Prompt:
Scan the data below for the string "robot". Show every line where it turns up.

-------------------------

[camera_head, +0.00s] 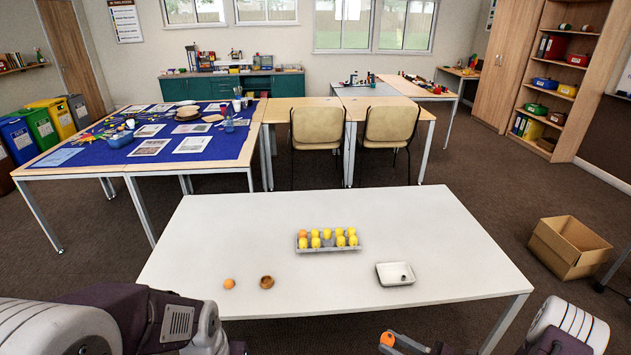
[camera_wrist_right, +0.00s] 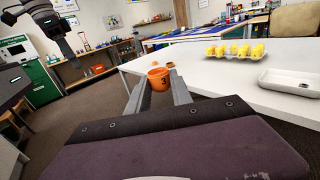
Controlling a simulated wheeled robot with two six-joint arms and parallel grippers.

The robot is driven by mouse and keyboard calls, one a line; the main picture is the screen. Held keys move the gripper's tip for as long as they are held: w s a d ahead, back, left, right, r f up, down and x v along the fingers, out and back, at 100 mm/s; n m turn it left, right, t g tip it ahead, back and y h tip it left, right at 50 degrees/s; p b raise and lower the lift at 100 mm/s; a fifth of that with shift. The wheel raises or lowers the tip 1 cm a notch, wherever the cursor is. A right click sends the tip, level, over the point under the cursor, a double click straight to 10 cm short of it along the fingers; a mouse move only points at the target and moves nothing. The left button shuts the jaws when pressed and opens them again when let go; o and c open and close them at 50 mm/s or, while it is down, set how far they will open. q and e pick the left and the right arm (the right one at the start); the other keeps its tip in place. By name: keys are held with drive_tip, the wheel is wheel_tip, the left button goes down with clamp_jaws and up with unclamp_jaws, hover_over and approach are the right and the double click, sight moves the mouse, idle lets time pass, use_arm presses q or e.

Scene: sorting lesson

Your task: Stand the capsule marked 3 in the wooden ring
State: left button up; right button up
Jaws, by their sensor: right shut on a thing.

-------------------------

Task result:
Controlling a simulated wheeled robot with two six-joint arms and parallel grippers.
The robot is driven by mouse and keyboard calls, one a line; the main picture is the screen. Held keys move the gripper's tip for as long as they are held: w s a d ahead, back, left, right, r f up, down and x v along the fingers, out and back, at 100 mm/s; n m turn it left, right, t g tip it ahead, back and y h tip it left, right at 50 degrees/s; p b raise and lower the lift at 100 mm/s; a fifth of that with shift. The wheel raises or lowers the tip 1 cm a notch, wherever the cursor is. A right click sends the tip, level, over the point under the cursor, a double click straight to 10 cm short of it along the fingers; a mouse move only points at the target and moves nothing. The left button shuts the jaws when pressed and opens them again when let go; o and c open and close them at 50 mm/s or, while it is down, set how far they will open. q and e pick the left and the right arm (the right one at the start); the other keeps its tip in place. By name: keys are held with drive_tip, the wheel is wheel_tip, the left button goes down with clamp_jaws and up with unclamp_jaws, hover_over and approach are the right and the double click, sight moves the mouse, idle lets time pass, use_arm presses q or e.

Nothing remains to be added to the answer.